Elder Willoughby taught Nathan to value the Spirit. “It’s a lot harder out here to keep the Spirit with you all the time than it was in the MTC. But, we’re praying a lot and trying to keep it.”
Elder Willoughby taught Nathan to serve. “Some people choose to schedule doing tons of service projects for people doing yard work and everything. This is a great use of time because it softens people’s hearts and makes them listen to you a lot more. They see that you’re really dedicated and they don’t understand why you’re out there just to help people. This curiosity leads people to conversion.”
Elder Willoughby taught Nathan to give investigators their space, to let the Spirit work a little longer in their lives. “We are pretty laid back, we never push anyone too hard; we just befriend people and invite the spirit into their lives.”
Elder Willoughby taught Nathan to attribute miracles for what they were: miracles (to recognize God’s hand in his life). “I’m not sure I ever told you guys about the story of the bike lock. We really felt like we should tract this one area and we rode way out there and then we were locking up our bikes and we realized we didn’t have the key so we couldn’t lock them up. We looked everywhere including in the lock and our backpacks and everywhere and we were so disheartened because we knew we needed to tract right there right then. We looked at each other and I said let’s check the bike lock again; we did and it was there. We were both shocked, because we had just seen it wasn’t there. We had, no doubt in our minds, already checked there. Both of us. We said a thank you prayer. Those things happen every day. I couldn’t write all of them cause it would take too long and it kind of takes away from how special those experiences really are.”
Elder Willoughby taught Nathan to not concentrate on numbers and that it is OK (and even better) to relax while working hard. “Many missionaries push people hard and take themselves too seriously as a missionary, focus on the numbers, and get stressed out. Elder Willoughby and I don’t. We never get stressed out. Many people have this determined attitude going from appointment to appointment as fast as they can. We ride fast often, but we kind of lollygag a little in our travels and go ‘hey lets go down this street to get to the next appointment.’ This may seem bad—it did to me at first—but I realized that if you keep your mind clear, then it’s a lot easier for the Spirit to guide you.

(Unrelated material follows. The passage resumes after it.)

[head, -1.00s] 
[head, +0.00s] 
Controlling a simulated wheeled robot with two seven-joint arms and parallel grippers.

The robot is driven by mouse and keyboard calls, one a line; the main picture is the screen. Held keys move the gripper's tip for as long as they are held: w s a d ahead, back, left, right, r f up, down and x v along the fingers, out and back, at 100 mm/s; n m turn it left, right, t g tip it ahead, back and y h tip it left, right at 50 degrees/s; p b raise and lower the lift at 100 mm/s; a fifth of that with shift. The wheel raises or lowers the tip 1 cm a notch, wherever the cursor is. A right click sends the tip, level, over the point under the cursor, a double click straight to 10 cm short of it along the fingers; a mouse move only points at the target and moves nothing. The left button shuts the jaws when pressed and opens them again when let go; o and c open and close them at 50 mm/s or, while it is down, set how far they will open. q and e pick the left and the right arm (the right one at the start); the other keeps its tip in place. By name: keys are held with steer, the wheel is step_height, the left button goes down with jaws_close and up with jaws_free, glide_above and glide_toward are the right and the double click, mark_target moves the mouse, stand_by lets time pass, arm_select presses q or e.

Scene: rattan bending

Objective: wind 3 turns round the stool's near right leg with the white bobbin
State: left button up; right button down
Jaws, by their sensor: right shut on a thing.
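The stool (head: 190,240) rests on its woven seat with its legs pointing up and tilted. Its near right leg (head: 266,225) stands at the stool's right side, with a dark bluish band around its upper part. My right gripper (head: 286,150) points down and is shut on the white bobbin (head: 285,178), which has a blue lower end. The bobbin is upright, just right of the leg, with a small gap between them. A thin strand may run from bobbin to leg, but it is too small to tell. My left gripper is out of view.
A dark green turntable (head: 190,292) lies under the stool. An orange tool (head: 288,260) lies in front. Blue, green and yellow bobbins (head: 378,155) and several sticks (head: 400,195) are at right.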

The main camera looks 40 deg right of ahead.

Every time we feel like taking a different way, even when it means we might be a minute or two late to the next appointment, we do it; and every time it’s been inspired. We end up doing more work than those people who are tense because they have to take breaks. We lollygag a little sometimes, but we work from sun-up to sundown; we ride our bikes like 20-25 miles a day; and we teach A LOT of lessons. I love it. It’s fun.”
Elder Willoughby prepared Nathan for being forgotten by those at home. “This is the first week of my mission that I haven’t gotten any letters at all. It’s funny because Elder Willoughby told me that somewhere between 4 and 6 months everyone forgets about you and stops writing. I used to get like 2 letters a day and now I haven’t gotten one in a week so it looks like his prediction is coming to fruition.”
Elder Willoughby taught Nathan how to be positive through the opposition of being dropped. He also taught Nathan to spend his limited time with the people who are progressing. “We’re working hard. In the past couple weeks, like 10 of our investigators have dropped us or we have dropped them. Then, two were baptized. So, our teaching pool is a lot smaller, so we get to do a lot more tracting which is nice. It’s nice also ‘cause we get to focus our efforts on new people and finding the elect ;).“
In recent weeks and the weeks ahead, Elder Willoughby will reflect on what good he did in the mission field. Most elders reflect on the converts that they have. However, I think that one of the most important things that Elder Willoughby has done is being an extraordinary trainer. He has left a legacy of “sons” and future “grandsons” that will carry on what he has taught them. What he has taught the next generation will result in more conversions than is humanly possible for one elder. His influence will grow exponentially.
With tears of gratitude in my eyes as a mother, I say that I count one of Nathan’s biggest blessings in the mission field is to have been trained by Elder Willoughby. Thank you to both of you for seeking to be Heavenly Father’s hands and seeking to follow the Spirit.
Susan Mathews Hardy
Thank you for writing this letter of appreciation. Your son is already an outstanding missionary and Elder Willoughby was blessed to be his companion. You are a wonderful mom to take the time to write such kind words.
Susan Mathews Hardy says
I hope there will be a time when my husband and I can meet with you, Rick, and Daniel to thank you in person.
My husband’s parents served as the Mission President (of sorts) for the Mongolia mission many years ago (10?) to open the area. Since the area was not an official mission yet, Charles Hardy had the title of First Elder and served with his wife Jean Hardy.
For their 50th wedding anniversary, four of their elders came to the celebration in Arizona. I believe that the tribute of these four elders meant more to them than anything else we did as children. We had a fondness for Mongolia before, and now even more so with your son’s experience.
Much appreciation to you, Rick and Daniel.